→ **WHAT IS EXPECTED**:
Copy every line of the material below word for word.

→ **DATASET SECTION**:
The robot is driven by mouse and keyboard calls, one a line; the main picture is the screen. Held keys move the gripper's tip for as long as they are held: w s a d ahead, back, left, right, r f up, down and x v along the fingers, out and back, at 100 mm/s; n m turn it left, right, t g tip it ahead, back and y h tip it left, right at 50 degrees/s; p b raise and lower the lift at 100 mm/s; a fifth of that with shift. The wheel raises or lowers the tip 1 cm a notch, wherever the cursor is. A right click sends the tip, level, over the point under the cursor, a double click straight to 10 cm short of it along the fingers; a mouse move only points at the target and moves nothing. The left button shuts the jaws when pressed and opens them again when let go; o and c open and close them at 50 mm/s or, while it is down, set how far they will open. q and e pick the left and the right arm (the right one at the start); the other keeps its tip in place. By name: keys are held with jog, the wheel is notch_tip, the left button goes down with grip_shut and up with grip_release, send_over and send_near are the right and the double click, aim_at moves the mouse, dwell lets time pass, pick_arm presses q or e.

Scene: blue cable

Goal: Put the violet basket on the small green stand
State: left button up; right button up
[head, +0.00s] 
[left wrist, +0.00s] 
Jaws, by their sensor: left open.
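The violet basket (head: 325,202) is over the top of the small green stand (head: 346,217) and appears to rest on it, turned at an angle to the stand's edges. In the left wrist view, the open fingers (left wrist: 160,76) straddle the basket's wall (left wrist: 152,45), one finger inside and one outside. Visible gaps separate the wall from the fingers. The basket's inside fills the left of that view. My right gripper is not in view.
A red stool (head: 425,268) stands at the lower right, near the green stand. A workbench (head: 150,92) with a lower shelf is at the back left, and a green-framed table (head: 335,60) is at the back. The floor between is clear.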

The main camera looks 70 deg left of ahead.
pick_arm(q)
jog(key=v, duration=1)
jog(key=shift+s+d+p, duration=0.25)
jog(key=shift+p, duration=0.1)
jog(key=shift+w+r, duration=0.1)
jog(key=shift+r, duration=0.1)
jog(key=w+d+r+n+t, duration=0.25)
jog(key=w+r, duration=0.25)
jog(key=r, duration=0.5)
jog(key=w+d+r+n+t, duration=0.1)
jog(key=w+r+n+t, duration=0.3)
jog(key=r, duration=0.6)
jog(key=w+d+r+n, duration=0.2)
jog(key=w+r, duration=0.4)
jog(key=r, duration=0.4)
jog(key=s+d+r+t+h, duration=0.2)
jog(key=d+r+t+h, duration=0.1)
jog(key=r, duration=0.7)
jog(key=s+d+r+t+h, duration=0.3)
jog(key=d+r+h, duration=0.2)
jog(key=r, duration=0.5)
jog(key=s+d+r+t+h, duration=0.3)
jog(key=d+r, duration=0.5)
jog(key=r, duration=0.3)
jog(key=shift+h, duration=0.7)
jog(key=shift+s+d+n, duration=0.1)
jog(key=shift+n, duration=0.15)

→ **RESPONSE**:
The robot is driven by mouse and keyboard calls, one a line; the main picture is the screen. Held keys move the gripper's tip for as long as they are held: w s a d ahead, back, left, right, r f up, down and x v along the fingers, out and back, at 100 mm/s; n m turn it left, right, t g tip it ahead, back and y h tip it left, right at 50 degrees/s; p b raise and lower the lift at 100 mm/s; a fifth of that with shift. The wheel raises or lowers the tip 1 cm a notch, wherever the cursor is. A right click sends the tip, level, over the point under the cursor, a double click straight to 10 cm short of it along the fingers; a mouse move only points at the target and moves nothing. The left button shuts the jaws when pressed and opens them again when let go; o and c open and close them at 50 mm/s or, while it is down, set how far they will open. q and e pick the left and the right arm (the right one at the start); the other keeps its tip in place. By name: keys are held with jog, the wheel is notch_tip, the left button goes down with grip_shut and up with grip_release, send_over and send_near are the right and the double click, aim_at moves the mouse, dwell lets time pass, pick_arm presses q or e.

Scene: blue cable

Goal: Put the violet basket on the small green stand
State: left button up; right button up
[head, +0.00s] 
[left wrist, +0.00s] 
Jaws, by their sensor: left open.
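The violet basket (head: 325,202) is over the top of the small green stand (head: 346,217) and appears to rest on it, turned at an angle to the stand's edges. In the left wrist view, the open fingers (left wrist: 160,76) straddle the basket's wall (left wrist: 152,45), one finger inside and one outside. Visible gaps separate the wall from the fingers. The basket's inside fills the left of that view. My right gripper is not in view.
A red stool (head: 425,268) stands at the lower right, near the green stand. A workbench (head: 150,92) with a lower shelf is at the back left, and a green-framed table (head: 335,60) is at the back. The floor between is clear.

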The main camera looks 70 deg left of ahead.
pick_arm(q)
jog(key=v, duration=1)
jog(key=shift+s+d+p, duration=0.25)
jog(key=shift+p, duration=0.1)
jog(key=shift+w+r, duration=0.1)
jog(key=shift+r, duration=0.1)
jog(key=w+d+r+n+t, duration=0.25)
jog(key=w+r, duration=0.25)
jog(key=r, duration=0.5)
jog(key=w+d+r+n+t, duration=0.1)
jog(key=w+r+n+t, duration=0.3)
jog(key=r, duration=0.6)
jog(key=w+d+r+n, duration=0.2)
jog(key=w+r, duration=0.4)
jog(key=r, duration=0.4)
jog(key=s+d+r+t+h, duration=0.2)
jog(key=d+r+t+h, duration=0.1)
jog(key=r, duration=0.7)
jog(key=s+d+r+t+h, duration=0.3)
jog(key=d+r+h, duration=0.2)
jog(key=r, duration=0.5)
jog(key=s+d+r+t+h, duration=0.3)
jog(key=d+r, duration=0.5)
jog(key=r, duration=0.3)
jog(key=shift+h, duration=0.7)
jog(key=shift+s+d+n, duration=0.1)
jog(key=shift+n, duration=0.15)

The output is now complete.